Apple banned the Alex Jones’s Infowars podcasts from the iTunes Store over hate speech violations, but his Infowars Official app for the iPhone and iPad is still available on the App Store. Since the app lets users stream the same content Jones includes in his podcasts, why is it still available on Apple’s own app distribution platform?
The Infowars podcasts were pulled from iTunes listings earlier this week following public calls for Apple, Facebook, YouTube, Twitter, and other companies to stop hosting or providing links to the content. Jones has a reputation for making claims like the Twin Towers attack in New York was an inside job, the mass shootings at Sandy Hook Elementary School was a hoax, survivors at the Marjory Stoneman Douglas High School mass shooting were crisis actors, and Hillary Clinton was part of a child sex trafficking ring dubbed “Pizzagate” run out of the Comet Ping Pong restaurant in Washington, D.C.
All of those claims were false, and many enticed Jones’s listeners to harass and and even make death threats against victims of the incidents.
Apple, along with Facebook, YouTube, and Spotify blocked Jones’s content this week.

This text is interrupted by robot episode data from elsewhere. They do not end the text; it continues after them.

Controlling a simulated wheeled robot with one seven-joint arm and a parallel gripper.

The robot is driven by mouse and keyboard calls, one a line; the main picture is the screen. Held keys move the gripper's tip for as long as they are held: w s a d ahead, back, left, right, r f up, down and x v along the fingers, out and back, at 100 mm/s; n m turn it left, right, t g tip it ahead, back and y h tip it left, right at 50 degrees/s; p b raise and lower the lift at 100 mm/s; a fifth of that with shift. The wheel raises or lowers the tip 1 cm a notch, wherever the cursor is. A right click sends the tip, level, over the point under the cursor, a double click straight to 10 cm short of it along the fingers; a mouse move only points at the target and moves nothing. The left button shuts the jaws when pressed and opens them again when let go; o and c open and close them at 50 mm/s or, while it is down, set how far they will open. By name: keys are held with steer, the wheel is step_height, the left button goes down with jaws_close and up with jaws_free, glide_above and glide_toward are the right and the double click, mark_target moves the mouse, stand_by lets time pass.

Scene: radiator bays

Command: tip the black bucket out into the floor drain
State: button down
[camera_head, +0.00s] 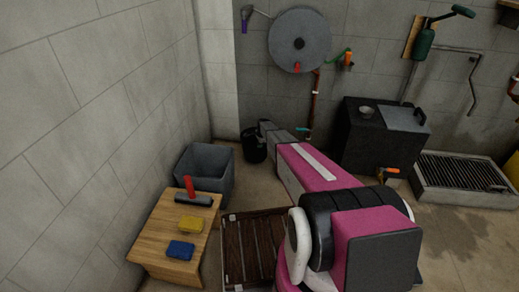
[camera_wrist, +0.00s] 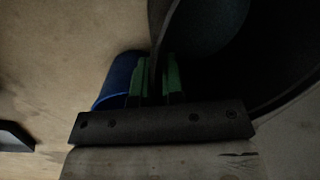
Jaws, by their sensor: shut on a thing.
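The black bucket (camera_head: 253,147) stands upright or nearly so on the floor by the back wall, left of centre in the head view. In the wrist view its dark wall and round inside (camera_wrist: 210,45) fill the upper right. My gripper (camera_head: 266,129) is at its rim, and in the wrist view its green-padded fingers (camera_wrist: 156,78) are shut on the bucket's wall, one on each side. Whether anything is in the bucket is too dark to tell. The floor drain, a grey-framed grate (camera_head: 418,188), lies at the far right, well away from the bucket.
A dark tank (camera_head: 350,150) with an orange tap stands between bucket and drain. A grey bin (camera_head: 228,175), a wooden table (camera_head: 160,232) and a brown slatted rack (camera_head: 228,262) are on the left. A blue rounded thing (camera_wrist: 118,80) lies beside the fingers in the wrist view.

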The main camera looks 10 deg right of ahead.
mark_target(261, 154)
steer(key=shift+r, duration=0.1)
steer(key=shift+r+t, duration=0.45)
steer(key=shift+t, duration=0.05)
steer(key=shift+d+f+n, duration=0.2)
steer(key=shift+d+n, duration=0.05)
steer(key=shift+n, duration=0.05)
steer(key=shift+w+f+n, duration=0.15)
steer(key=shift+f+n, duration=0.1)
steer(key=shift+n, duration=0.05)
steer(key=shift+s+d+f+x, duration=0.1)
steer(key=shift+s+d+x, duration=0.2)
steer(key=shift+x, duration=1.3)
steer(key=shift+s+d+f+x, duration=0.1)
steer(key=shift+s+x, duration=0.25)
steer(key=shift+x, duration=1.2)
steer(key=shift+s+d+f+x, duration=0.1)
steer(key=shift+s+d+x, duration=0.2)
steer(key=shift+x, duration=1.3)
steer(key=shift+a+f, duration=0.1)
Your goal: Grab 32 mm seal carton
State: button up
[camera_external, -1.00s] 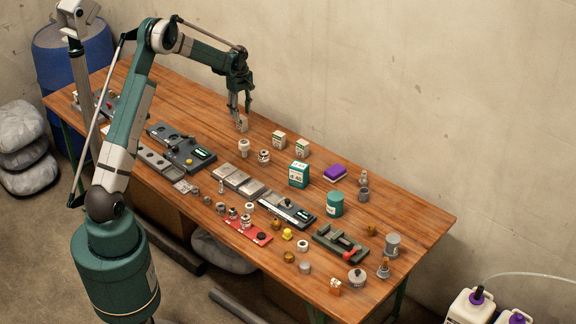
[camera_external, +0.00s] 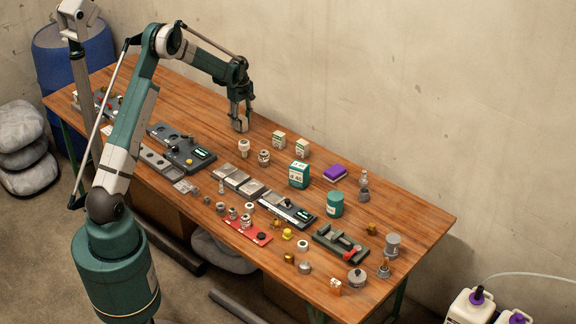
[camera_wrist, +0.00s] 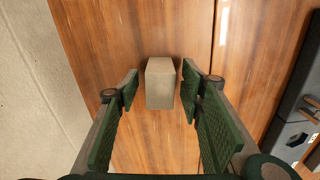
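A plain grey-beige carton (camera_wrist: 160,84) stands on the wooden table between the fingers of my gripper (camera_wrist: 159,92) in the wrist view. A gap shows on each side of it, so the fingers are open and apart from it. Its label cannot be read. In the external view the same carton (camera_external: 240,126) is at the far left part of the table, with my gripper (camera_external: 241,112) just over and around it. Two small white-and-green cartons, one left (camera_external: 279,139) and one right (camera_external: 302,148), stand to the right; their sizes are not readable.
A dark fixture (camera_external: 185,155) lies nearer the front left. The table behind my gripper is clear up to the wall.

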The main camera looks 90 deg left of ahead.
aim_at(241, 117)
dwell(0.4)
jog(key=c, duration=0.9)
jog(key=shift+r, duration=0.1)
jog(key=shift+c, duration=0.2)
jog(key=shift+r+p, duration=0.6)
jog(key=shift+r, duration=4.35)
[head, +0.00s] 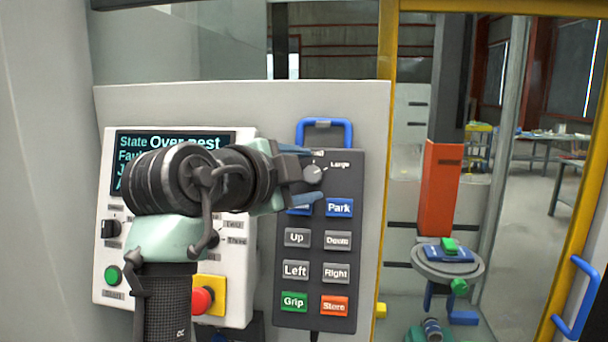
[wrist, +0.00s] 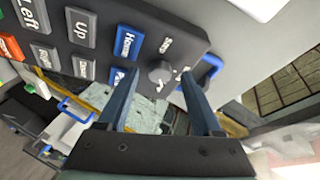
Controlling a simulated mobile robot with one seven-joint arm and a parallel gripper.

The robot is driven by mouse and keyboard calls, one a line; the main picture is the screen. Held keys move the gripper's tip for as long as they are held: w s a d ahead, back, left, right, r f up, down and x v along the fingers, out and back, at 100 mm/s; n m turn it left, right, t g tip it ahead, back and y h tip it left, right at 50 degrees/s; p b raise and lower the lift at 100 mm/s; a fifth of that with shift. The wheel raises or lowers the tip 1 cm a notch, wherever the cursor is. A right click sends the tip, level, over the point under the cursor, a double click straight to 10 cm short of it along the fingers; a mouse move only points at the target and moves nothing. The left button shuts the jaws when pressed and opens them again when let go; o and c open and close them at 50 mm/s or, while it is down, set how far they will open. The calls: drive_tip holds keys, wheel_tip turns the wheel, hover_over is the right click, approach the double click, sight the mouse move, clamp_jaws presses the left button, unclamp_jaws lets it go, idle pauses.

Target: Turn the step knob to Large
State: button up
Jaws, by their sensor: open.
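The step knob (head: 313,174) is a small round grey knob at the top of the dark pendant panel (head: 345,250). The word "Large" is printed to its upper right in the head view; another label above it is mostly hidden. My gripper (head: 315,174) is open, with one blue finger above the knob and one below. In the wrist view my gripper (wrist: 159,74) has its fingertips on either side of the knob (wrist: 160,73), with a gap seeming to show at each side. I cannot tell clearly which label the knob points at.
Below the knob are blue Home (wrist: 126,43) and Park (head: 339,208) buttons, then several grey, green and orange ones. A blue handle (head: 324,123) stands above the panel. A screen (head: 130,145) and a red stop button (head: 201,300) are at left, partly behind my arm.

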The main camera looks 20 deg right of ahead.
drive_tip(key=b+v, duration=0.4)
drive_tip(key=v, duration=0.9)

Twitter, however, hasn’t followed suit saying Jones hasn’t violated the social networks terms of service.
We didn’t suspend Alex Jones or Infowars yesterday. We know that’s hard for many but the reason is simple: he hasn’t violated our rules. We’ll enforce if he does. And we’ll continue to promote a healthy conversational environment by ensuring tweets aren’t artificially amplified.
— jack (@jack) August 8, 2018
While banning the Infowars podcasts from iTunes listings seems pretty clear cut based on Apple’s guidelines, pulling the Infowars Official app from the App Store isn’t. Surprisingly, the App Store guidelines don’t include any direct reference to hate speech or inciting violence.
The closest thing I could find in Apple’s guidelines was a reference to apps and content that’s “over the line.” From the App Store guidelines:
We will reject apps for any content or behavior that we believe is over the line. What line, you ask? Well, as a Supreme Court Justice once said, “I’ll know it when I see it.” And we think that you will also know it when you cross it.
That gives Apple a lot of leeway in deciding which titles shouldn’t be on the App Store. Considering how many extreme right-wing apps are available—some of which claim links to Infowars or include hate-promoting content—it looks like Apple is OK with Infowars as an app, just not as a podcast.